**Tool calls from robot episodes**
------------------------------
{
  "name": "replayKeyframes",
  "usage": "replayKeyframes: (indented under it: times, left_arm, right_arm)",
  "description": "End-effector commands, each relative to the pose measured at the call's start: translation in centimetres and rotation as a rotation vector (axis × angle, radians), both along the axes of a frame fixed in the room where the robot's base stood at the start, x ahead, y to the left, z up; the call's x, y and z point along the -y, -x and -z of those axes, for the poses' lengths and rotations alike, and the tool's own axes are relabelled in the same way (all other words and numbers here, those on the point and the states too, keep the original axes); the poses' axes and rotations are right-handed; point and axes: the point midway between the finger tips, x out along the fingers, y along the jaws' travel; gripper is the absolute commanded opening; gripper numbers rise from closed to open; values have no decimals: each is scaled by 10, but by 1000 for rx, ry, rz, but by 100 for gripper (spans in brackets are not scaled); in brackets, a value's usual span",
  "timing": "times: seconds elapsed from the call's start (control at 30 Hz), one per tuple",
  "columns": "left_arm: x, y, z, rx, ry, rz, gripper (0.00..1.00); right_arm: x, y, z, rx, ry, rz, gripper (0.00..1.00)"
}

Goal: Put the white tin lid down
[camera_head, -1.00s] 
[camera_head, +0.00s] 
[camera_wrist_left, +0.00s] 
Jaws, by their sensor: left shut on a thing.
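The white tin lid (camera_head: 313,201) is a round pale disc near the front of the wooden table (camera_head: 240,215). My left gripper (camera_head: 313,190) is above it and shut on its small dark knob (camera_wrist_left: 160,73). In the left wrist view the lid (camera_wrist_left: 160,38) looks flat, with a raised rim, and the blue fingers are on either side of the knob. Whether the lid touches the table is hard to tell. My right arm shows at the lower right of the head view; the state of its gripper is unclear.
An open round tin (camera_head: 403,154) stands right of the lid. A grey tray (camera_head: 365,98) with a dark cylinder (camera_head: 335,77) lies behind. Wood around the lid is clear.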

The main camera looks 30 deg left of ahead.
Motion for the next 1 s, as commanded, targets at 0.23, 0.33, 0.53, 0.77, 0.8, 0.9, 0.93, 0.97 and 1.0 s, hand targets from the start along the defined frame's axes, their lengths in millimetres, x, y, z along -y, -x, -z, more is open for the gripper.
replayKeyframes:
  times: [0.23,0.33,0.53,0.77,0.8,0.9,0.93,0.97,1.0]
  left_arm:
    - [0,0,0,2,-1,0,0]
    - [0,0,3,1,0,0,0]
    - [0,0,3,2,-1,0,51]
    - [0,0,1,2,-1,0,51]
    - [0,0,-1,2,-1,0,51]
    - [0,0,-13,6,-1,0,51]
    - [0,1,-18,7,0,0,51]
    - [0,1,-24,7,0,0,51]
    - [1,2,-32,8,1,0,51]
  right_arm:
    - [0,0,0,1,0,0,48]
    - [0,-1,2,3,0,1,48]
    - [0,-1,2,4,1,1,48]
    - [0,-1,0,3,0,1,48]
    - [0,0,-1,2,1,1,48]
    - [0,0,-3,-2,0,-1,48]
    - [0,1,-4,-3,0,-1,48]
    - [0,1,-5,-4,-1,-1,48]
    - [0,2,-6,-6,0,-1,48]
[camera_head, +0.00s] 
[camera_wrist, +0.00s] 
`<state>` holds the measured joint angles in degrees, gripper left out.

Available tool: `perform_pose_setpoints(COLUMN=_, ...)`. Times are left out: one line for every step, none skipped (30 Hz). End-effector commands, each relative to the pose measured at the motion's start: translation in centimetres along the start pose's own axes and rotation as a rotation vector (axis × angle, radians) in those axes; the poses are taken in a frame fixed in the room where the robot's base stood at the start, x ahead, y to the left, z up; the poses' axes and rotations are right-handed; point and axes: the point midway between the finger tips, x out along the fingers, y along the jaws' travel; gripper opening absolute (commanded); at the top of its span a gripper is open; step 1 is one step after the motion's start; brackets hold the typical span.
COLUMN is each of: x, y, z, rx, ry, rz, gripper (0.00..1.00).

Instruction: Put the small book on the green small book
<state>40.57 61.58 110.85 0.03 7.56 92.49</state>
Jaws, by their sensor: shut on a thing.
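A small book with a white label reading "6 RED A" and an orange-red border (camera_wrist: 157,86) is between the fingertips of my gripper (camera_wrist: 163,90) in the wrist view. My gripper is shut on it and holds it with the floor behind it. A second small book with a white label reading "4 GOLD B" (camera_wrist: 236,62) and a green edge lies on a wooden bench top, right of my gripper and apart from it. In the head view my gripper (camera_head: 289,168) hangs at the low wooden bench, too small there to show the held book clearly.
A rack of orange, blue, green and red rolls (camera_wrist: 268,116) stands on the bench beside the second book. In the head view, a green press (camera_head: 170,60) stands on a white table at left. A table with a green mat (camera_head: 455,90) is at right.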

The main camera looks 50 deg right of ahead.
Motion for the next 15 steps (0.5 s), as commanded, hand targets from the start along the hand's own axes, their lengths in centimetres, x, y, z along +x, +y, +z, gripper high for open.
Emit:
------------------------------
**TASK INSTRUCTIONS**
Starting with the line with "Jaws, by their sensor: left shut on a thing." and ending with the line with "gripper left out.", extract every line exactly and nothing outside that span.

**THE OUTPUT**
Jaws, by their sensor: left shut on a thing.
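The white tin lid (camera_head: 313,201) is a round pale disc near the front of the wooden table (camera_head: 240,215). My left gripper (camera_head: 313,190) is above it and shut on its small dark knob (camera_wrist_left: 160,73). In the left wrist view the lid (camera_wrist_left: 160,38) looks flat, with a raised rim, and the blue fingers are on either side of the knob. Whether the lid touches the table is hard to tell. My right arm shows at the lower right of the head view; the state of its gripper is unclear.
An open round tin (camera_head: 403,154) stands right of the lid. A grey tray (camera_head: 365,98) with a dark cylinder (camera_head: 335,77) lies behind. Wood around the lid is clear.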

The main camera looks 30 deg left of ahead.
Motion for the next 1 s, as commanded, targets at 0.23, 0.33, 0.53, 0.77, 0.8, 0.9, 0.93, 0.97 and 1.0 s, hand targets from the start along the defined frame's axes, their lengths in millimetres, x, y, z along -y, -x, -z, more is open for the gripper.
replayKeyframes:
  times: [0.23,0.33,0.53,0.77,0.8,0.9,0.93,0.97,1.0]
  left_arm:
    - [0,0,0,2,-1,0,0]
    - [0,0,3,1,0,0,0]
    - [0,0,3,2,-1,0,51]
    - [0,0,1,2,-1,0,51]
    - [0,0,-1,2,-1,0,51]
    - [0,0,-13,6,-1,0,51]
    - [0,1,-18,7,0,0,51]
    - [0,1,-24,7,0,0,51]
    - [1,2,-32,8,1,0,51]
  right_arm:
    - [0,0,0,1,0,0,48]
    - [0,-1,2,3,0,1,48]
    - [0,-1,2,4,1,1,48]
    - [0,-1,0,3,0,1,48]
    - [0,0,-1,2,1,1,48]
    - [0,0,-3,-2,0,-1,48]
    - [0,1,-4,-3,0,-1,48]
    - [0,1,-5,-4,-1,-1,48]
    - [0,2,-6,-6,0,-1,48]
[camera_head, +0.00s] 
[camera_wrist, +0.00s] 
`<state>` holds the measured joint angles in degrees, gripper left out.

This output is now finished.